Unit name | Histories and Theories of Art |
---|---|
Unit code | HART22223 |
Credit points | 20 |
Level of study | I/5 |
Teaching block(s) |
Teaching Block 1 (weeks 1 - 12) |
Unit director | Dr. Dent |
Open unit status | Not open |
Pre-requisites |
None |
Co-requisites |
None |
School/department | Department of History of Art (Historical Studies) |
Faculty | Faculty of Arts |
The unit aims to familiarize students with a range of theories and art-historical methods that can be used for constructing a history of visual art, for interpreting meaning in art, or for setting limits on that act of interpretation. We will explore the way in which the discipline of art history has developed, by studying differing views of art and of art history from the Renaissance onwards, and how these came to be formulated into methods of studying art systematically. The unit will centre on issues of methodology and will have a strong textual base. As well as offering an overview of developments over time, the unit will also examine the individual methodologies of a handful of key art historians.
Aims:
This unit is designed to give students a broad understanding of significant aspects of the development of the history of art as an academic discipline, and of the theories and theoretical perspectives relating to the current practice of history of art.
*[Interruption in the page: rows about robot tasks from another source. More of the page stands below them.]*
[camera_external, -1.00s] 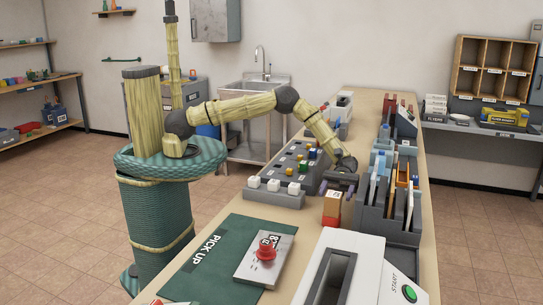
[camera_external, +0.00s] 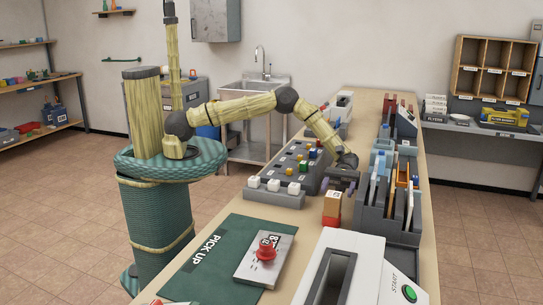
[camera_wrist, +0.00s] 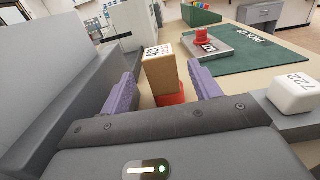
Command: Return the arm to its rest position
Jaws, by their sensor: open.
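My arm (camera_external: 230,110) reaches from its column over the table, bent at a raised elbow, with the wrist low over the table. My gripper (camera_external: 337,187) is open, its purple fingers apart, behind a tan block with a red lower part (camera_external: 332,205). In the wrist view, the open gripper (camera_wrist: 163,85) has a finger on each side of the block's outline (camera_wrist: 160,72). The block stands upright on the table, and nothing is seen held. Whether the fingertips overlap the block is hard to tell.
A grey divided rack (camera_external: 405,225) stands close right of the gripper. A grey tray of small cubes (camera_external: 275,198) lies left. A green mat (camera_external: 215,255) holds a plate with a red knob (camera_external: 265,252). A white slotted machine (camera_external: 340,270) is in front. Open air lies above the table.

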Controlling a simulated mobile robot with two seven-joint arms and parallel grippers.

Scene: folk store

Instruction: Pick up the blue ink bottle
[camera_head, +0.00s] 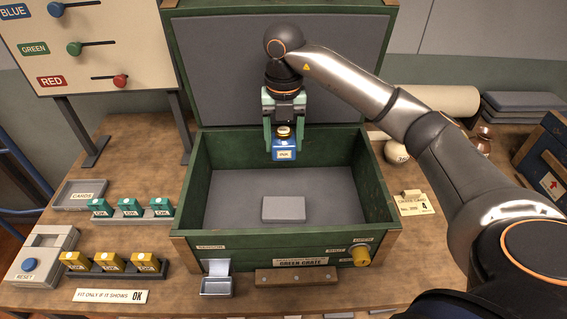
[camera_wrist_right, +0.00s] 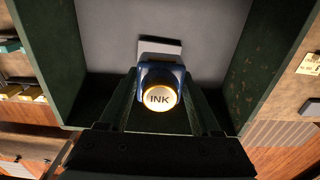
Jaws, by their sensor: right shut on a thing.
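The blue ink bottle (camera_head: 285,153) has a gold-rimmed cap and a pale label. It hangs upright between the fingers of my right gripper (camera_head: 284,132), above the inside of the open green crate (camera_head: 197,190). In the right wrist view the bottle (camera_wrist_right: 158,80) shows from above, its cap marked INK, with the right gripper's fingers (camera_wrist_right: 158,108) on either side. The right gripper is shut on it. My left gripper is not in view.
A grey block (camera_head: 284,209) lies on the crate's floor below the bottle. The crate's lid (camera_head: 280,60) stands open behind. Teal cartridges (camera_head: 130,207) and yellow cartridges (camera_head: 108,261) stand in racks at left. A slider board (camera_head: 85,40) stands behind them. A tag (camera_head: 415,204) lies at right.

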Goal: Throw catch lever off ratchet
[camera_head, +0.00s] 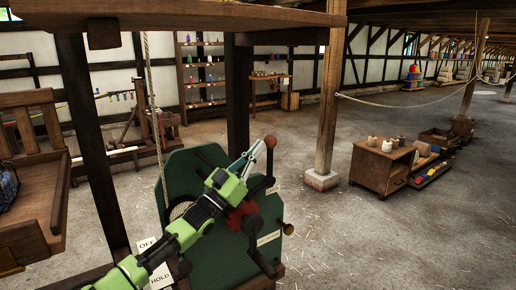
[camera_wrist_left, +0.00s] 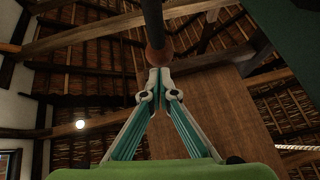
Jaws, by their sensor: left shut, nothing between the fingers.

To make students aware that the discipline of History of Art has a history and to highlight the range of theoretical models underpinning the subject. To familiarize students with the main methodologies which have shaped the discipline as historical in the sense that they view or construct art (a) as having its own, internal history, or (b) as something that is determined by a wider social and political history; and to develop students awareness of the interpretative theories of art and their application and applicability to art history.
Students completing this unit will have a knowledge of the principal histories and theories of art and will have developed a critical awareness of the underlying assumptions in different kinds of art-historical approaches, together with the ability to assess the advantages and shortcomings of competing methodologies.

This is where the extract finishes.